Recommended for Things to Do in Fall because: Few things let you know it’s fall like a hometown football game.
Andrea’s expert tip: Arrive early for the tailgating festivities in the parking lot.
Located in Washington Heights (a northern neighborhood far from Manhattan’s frenetic pace, but still an easy trip on the train), the Cloisters contain all of the Metropolitan Museum of Art’s medieval collection. In addition to the exhibitions within, the grounds of the Cloisters are an attraction unto themselves. Modeled after a monastery, the grounds contain four reconstructed cloisters, each with sculptures, fountains, and artwork donated by New Yorker art barons like the Rockefellers. Highlights include the rose marble fountain in the Saint-Michel-de-Cuxa Cloister, and the Trie-en-Bigorre Cloister, or Unicorn Tapestries Hall, which holds an impressive collection of 15th- and 16th-century tapestries.

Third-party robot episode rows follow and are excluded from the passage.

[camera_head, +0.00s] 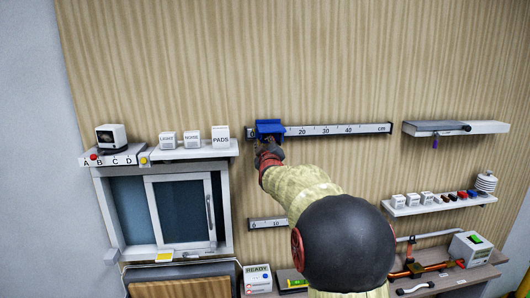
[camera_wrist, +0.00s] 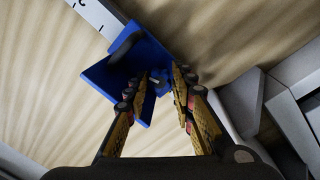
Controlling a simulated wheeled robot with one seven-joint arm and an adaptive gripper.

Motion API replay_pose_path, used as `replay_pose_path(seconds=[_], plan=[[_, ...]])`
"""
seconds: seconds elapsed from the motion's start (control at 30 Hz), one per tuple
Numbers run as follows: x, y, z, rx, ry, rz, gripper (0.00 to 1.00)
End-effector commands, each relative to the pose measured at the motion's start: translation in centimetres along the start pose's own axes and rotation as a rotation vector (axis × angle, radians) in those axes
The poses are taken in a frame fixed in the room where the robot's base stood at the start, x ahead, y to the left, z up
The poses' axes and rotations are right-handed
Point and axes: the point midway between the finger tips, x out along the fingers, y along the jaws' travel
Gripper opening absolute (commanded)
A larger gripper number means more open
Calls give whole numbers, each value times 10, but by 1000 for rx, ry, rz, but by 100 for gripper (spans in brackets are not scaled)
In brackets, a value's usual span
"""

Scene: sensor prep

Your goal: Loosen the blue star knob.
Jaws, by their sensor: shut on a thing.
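A blue slider (camera_head: 269,127) sits on the upper cm rail (camera_head: 345,129), near its left end. In the wrist view the slider's blue plate (camera_wrist: 108,76) shows close up, with a dark curved part on it. The blue star knob (camera_wrist: 160,83) is small and lies between my fingertips, partly hidden by them. My gripper (camera_wrist: 166,82) is shut on the knob, one finger on each side. In the head view my gripper (camera_head: 266,150) is just below the slider, and the knob cannot be made out there.
A second cm rail (camera_head: 267,223) is lower on the wall, partly behind my arm. A shelf (camera_head: 205,151) with labelled boxes is to the left, above a sliding window (camera_head: 180,208). Shelves (camera_head: 455,128) stand to the right. The wall above the rail is clear.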

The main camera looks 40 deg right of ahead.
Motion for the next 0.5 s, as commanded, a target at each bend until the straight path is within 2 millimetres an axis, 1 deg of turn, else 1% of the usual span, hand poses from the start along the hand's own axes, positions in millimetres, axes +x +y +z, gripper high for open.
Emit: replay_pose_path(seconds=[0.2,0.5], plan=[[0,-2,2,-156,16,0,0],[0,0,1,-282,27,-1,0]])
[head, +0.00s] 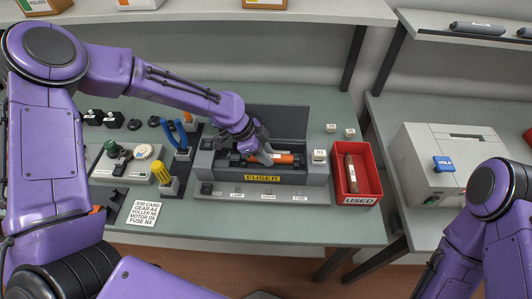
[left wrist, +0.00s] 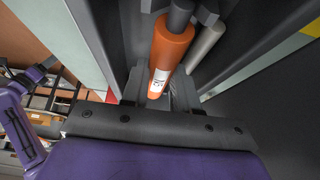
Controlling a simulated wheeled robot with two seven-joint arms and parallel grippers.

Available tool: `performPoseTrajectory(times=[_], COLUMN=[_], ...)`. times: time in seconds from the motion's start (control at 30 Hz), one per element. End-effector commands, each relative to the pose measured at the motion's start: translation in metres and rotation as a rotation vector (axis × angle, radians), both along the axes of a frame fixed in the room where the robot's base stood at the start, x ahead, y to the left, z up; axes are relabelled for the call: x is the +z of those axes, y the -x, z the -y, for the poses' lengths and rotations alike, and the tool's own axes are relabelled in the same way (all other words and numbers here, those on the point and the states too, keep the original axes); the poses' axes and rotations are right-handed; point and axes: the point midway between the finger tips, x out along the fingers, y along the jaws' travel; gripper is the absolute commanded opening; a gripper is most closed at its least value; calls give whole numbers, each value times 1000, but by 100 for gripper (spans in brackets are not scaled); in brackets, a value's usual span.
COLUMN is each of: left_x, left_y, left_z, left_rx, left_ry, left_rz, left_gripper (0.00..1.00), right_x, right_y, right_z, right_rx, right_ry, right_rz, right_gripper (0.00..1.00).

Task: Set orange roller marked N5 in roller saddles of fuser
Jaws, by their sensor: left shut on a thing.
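The orange roller (head: 286,158) is in the open bay of the grey fuser (head: 262,190), lying left to right. In the left wrist view the orange roller (left wrist: 172,48) shows a white label, partly readable as N5, and a dark shaft at its end. My left gripper (head: 264,157) reaches into the bay from above and is shut on the roller; its fingertips are largely hidden. A thin grey metal roller (left wrist: 205,45) lies beside the orange one. Whether the shaft ends touch the saddles cannot be told. My right gripper is out of view; only its arm shows at lower right.
A red USED bin (head: 368,199) holding a brown roller (head: 351,174) stands right of the fuser. Blue pliers (head: 178,136), a yellow-handled tool (head: 161,172) and a board with gears (head: 104,172) are on the left. A job card (head: 145,212) lies in front. A printer (head: 430,170) stands farther right.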

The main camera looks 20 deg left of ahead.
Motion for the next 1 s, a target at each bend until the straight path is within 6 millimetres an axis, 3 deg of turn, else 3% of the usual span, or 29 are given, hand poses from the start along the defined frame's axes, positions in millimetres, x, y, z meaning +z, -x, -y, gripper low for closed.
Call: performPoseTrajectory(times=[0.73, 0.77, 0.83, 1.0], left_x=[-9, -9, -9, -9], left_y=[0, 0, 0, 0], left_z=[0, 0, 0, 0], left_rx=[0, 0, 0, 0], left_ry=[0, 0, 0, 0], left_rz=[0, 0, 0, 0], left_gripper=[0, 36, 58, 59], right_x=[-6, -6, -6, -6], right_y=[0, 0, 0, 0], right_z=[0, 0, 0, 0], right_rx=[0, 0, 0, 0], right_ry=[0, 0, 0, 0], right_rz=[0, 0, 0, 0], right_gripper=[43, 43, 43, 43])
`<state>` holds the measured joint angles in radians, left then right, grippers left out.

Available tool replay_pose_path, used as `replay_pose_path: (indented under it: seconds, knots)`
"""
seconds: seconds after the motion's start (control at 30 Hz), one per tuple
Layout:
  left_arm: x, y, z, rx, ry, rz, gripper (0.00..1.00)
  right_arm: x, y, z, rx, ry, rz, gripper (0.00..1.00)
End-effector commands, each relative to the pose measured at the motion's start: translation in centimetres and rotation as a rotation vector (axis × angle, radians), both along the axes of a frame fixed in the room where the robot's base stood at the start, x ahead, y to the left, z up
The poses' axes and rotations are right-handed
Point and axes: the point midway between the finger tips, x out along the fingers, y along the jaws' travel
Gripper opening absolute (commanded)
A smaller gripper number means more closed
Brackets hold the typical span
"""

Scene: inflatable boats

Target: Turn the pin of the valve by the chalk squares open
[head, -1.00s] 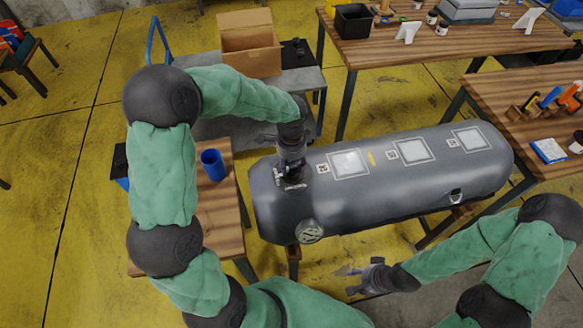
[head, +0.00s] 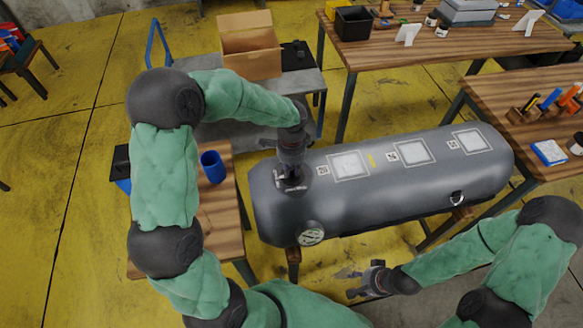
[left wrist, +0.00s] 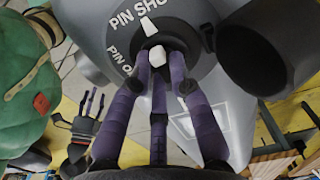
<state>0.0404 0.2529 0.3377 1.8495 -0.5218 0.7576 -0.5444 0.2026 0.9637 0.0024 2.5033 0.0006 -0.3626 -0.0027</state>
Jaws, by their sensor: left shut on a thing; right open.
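The valve is a dark round plate (left wrist: 190,38) on the grey tube (head: 400,185); lettering beginning "PIN SH" and "PIN O" shows on it in the left wrist view. A pale pin (left wrist: 158,57) stands at its middle, with a white mark (left wrist: 149,26) beside it. My left gripper (head: 290,178) is over the tube's left end, its purple fingers (left wrist: 159,68) closed around the pin. Three pale chalk squares, the nearest (head: 349,165), lie in a row right of the valve. My right gripper (head: 360,278) is open and empty in front of the tube.
A round gauge (head: 311,233) is on the tube's near left end, and a black ring handle (head: 457,197) on its near side. A blue cup (head: 212,166) stands on the wooden table at left. A cardboard box (head: 250,50) is on the cart behind.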

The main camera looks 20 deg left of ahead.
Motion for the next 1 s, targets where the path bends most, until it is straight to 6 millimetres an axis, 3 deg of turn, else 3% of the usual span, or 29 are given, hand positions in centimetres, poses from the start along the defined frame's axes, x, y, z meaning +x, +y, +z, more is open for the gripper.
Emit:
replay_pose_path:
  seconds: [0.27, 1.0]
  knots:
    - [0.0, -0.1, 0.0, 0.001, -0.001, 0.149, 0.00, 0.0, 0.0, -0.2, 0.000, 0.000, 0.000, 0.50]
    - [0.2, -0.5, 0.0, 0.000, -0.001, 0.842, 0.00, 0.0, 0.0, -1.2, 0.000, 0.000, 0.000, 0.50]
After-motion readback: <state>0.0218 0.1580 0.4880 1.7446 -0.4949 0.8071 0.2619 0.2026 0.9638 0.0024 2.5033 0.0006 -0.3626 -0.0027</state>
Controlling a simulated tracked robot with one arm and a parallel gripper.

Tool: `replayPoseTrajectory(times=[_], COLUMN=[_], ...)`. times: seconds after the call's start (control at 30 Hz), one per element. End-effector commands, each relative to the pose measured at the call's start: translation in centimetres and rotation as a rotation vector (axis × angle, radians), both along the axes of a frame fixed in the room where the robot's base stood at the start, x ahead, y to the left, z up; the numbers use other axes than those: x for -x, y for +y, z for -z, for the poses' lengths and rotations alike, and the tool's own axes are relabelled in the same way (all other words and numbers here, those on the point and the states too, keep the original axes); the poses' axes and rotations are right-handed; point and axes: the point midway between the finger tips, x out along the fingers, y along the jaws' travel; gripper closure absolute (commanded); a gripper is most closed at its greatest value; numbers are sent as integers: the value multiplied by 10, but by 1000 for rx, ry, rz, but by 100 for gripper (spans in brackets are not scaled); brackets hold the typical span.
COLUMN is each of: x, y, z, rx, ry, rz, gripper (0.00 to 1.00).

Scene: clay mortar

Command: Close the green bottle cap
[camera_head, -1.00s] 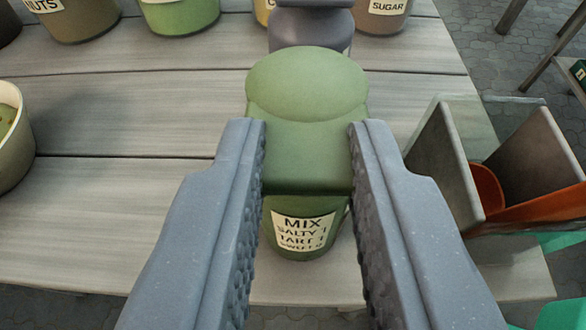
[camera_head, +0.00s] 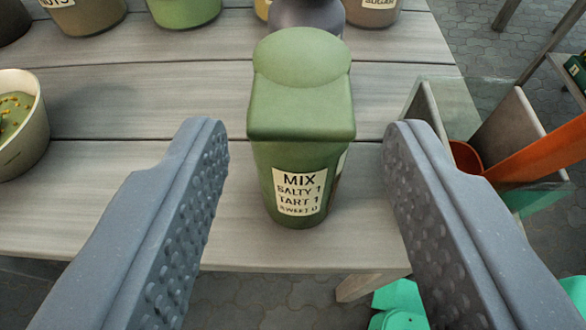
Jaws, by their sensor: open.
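The green bottle (camera_head: 266,180) stands upright on the table near its front edge, with a label reading MIX, SALTY 1, TART 1. Its green cap (camera_head: 301,85) sits on top and covers the mouth, with no gap visible from here. My gripper (camera_head: 306,135) is wide open and empty. Its two grey fingers are left and right of the bottle, on the near side, and apart from it.
Several labelled jars, one of them green (camera_head: 184,8), stand along the back of the grey plank table (camera_head: 120,170). A pale bowl (camera_head: 38,130) with green contents is at left. A divided box (camera_head: 437,110) holding an orange item (camera_head: 545,150) is at right.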

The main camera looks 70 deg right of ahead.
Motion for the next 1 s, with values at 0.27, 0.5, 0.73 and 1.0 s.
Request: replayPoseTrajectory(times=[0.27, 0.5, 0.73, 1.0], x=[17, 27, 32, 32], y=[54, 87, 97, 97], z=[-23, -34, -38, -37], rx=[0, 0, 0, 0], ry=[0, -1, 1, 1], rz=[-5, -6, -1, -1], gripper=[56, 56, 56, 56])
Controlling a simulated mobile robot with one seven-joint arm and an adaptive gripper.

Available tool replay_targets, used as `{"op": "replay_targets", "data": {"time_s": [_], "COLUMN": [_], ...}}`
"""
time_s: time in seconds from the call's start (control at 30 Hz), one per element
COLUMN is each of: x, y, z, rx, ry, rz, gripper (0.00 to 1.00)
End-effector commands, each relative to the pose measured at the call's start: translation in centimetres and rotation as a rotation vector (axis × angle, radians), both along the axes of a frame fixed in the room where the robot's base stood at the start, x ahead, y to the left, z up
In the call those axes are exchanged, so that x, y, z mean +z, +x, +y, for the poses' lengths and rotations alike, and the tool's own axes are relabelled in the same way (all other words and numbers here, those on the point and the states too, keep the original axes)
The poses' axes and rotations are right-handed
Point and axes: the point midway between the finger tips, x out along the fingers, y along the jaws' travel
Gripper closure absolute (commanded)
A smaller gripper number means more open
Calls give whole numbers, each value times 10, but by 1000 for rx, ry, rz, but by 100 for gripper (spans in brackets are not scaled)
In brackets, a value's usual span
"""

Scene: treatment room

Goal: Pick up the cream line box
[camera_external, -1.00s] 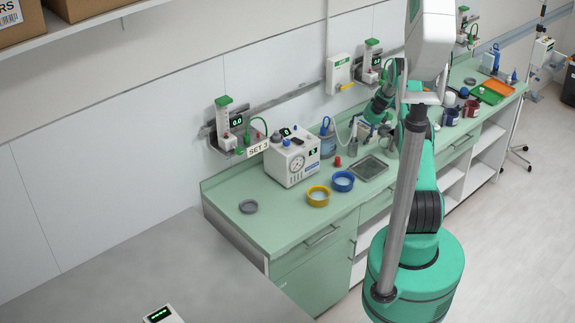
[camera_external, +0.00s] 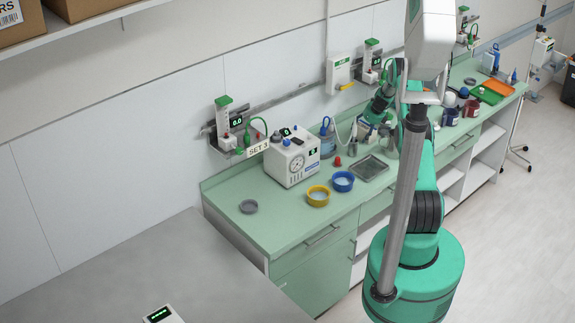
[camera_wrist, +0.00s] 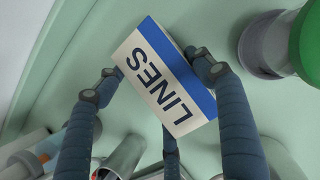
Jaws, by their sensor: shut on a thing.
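The cream line box (camera_wrist: 160,84) shows in the wrist view, with a blue band and the dark word LINES on its cream face. My gripper (camera_wrist: 152,76) has its dark jointed fingers closed around the box, one on the left edge, one on the right edge and one below. In the external view my gripper (camera_external: 376,130) is low over the back of the green counter (camera_external: 270,225), partly behind my arm. The box is small and unclear there. I cannot tell whether it touches the counter.
A blue-capped bottle (camera_external: 327,140) and a metal tray (camera_external: 369,168) are close by on the left and front. A white pump unit (camera_external: 292,158), a yellow bowl (camera_external: 318,196) and a blue bowl (camera_external: 343,181) stand farther left. The counter's left end is mostly clear.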

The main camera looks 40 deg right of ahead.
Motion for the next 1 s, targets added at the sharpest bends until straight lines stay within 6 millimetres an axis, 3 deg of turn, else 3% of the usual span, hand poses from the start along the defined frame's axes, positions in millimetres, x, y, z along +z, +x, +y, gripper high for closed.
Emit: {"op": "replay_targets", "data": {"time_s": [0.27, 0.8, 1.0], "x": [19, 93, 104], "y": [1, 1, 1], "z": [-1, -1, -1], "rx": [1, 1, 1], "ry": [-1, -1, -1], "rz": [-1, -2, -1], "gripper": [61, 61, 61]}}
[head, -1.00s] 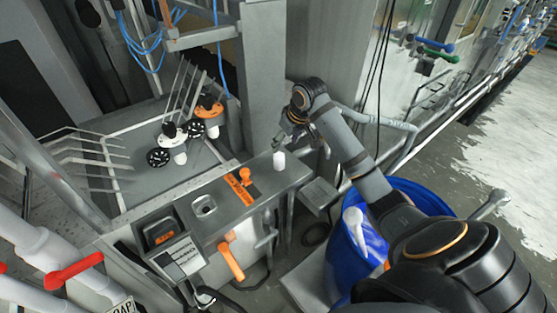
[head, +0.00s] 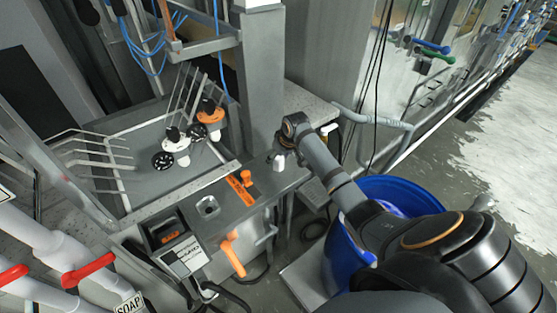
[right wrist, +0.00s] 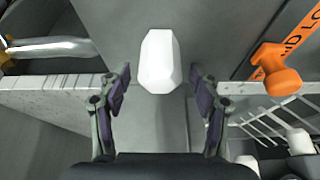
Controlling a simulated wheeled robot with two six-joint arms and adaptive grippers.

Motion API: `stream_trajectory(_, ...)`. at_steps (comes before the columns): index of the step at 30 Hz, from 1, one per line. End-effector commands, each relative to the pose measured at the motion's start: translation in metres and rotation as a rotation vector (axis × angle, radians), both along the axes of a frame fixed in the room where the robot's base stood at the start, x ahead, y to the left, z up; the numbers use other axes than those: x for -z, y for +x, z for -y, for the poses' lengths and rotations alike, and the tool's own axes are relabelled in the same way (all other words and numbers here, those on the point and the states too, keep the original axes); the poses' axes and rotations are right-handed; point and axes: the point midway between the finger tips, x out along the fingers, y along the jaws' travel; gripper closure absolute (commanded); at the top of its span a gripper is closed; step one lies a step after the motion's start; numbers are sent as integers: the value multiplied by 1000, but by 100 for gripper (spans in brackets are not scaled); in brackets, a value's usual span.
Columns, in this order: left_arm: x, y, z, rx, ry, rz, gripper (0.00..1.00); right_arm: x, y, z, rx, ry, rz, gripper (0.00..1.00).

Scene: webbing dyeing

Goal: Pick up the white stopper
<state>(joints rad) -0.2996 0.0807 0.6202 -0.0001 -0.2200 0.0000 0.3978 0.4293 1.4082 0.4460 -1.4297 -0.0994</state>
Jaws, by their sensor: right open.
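The white stopper (head: 279,162) stands on the right end of the grey metal counter, to the right of the orange stopper (head: 246,177). In the right wrist view the white stopper (right wrist: 160,58) is a pale faceted block, centred ahead of my right gripper (right wrist: 160,80). The gripper's two fingers are open and spread to either side of its near end, with gaps on both sides. In the head view my right gripper (head: 282,150) is right at the white stopper and partly hides it. My left gripper is not in view.
The orange stopper (right wrist: 276,70) stands beside an orange label. A blue barrel (head: 338,262) stands under my right arm. Metal rails (head: 372,118) run behind the arm.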

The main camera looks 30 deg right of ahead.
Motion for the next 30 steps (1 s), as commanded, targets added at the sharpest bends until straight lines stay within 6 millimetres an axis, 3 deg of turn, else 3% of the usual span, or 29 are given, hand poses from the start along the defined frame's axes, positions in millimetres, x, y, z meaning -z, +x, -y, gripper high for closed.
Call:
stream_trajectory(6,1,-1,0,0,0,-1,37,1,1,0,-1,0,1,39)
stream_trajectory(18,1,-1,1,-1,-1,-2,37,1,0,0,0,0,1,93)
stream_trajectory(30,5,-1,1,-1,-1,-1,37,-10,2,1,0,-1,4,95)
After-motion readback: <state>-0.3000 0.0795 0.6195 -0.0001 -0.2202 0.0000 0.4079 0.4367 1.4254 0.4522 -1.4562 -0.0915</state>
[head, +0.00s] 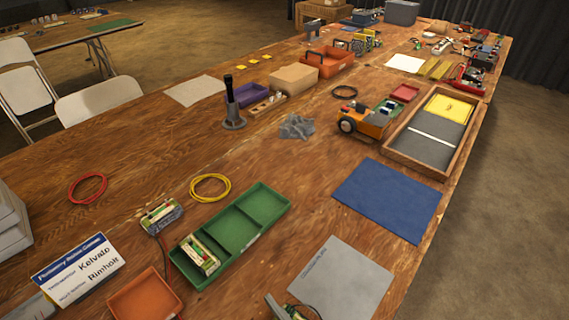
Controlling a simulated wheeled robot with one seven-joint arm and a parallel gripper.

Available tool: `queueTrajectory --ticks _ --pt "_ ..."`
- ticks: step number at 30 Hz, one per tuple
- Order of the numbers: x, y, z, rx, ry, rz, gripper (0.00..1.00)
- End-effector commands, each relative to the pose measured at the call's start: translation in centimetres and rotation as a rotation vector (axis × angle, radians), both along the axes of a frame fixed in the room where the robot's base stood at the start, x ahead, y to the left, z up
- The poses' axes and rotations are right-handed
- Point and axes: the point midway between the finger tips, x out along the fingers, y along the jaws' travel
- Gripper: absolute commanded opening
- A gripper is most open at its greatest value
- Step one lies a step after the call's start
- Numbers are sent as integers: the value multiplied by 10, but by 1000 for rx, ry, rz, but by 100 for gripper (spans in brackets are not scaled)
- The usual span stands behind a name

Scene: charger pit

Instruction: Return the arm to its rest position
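I cannot make out my arm or my gripper in the head view. A small grey and green thing (284,310) is cut off by the bottom edge beside the grey mat; I cannot tell what it is. A green tray (262,204) with compartments stands at the front, and a battery pack (197,256) lies in its near left compartment. Another battery pack (162,216) with a dark lead rests on the table just behind the tray's left end.
The wooden table (315,190) carries a grey mat (345,281), a blue mat (387,198), an orange tray (146,298), a name card (80,269), an orange vehicle (366,122) and a wooden-framed box (397,153). Bare wood lies between the green tray and the blue mat.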

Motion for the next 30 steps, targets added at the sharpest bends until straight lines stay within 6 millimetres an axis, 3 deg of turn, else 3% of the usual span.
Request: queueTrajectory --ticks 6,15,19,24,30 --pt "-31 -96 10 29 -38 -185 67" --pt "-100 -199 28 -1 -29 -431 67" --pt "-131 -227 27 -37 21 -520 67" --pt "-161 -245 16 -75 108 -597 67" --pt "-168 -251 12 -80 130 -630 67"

Recommended for Things to Do in Fall because: You feel like you’ve completely left New York, even though the train is just steps away.
Andrea’s expert tip: In warmer months, pack a lunch and precede your art crawl with a picnic in the adjoining Fort Tryon Park, a 67-acre state park overlooking the Hudson and Harlem Rivers.
New York is home to the Staten Island and Bronx Botanical Garden, but locals will tell you that the Brooklyn Botanic Garden is the spot to be. 52-acres of greenery located adjacent to Prospect Park, the Garden was founded in 1910 and features a Japanese pond garden, an herb garden and a native flora garden. Closed on Mondays, the Garden is open until 4:30 PM every other day, and visitors should check the website for any special event notifications. Regulars say that the cherry blossom festival in mid-May is worth the trek from just about anywhere, but if you’re unable to make it then, the garden is fully in bloom and wonderful for viewing through mid-fall.
Recommended for Things to Do in Fall because: It’s a quiet sanctuary of beauty in the heart of Brooklyn.
Anjali’s expert tip: The Garden lifts the ticket price certain days of the month. Google “free admission to Brooklyn Botanic Garden” to check upcoming dates.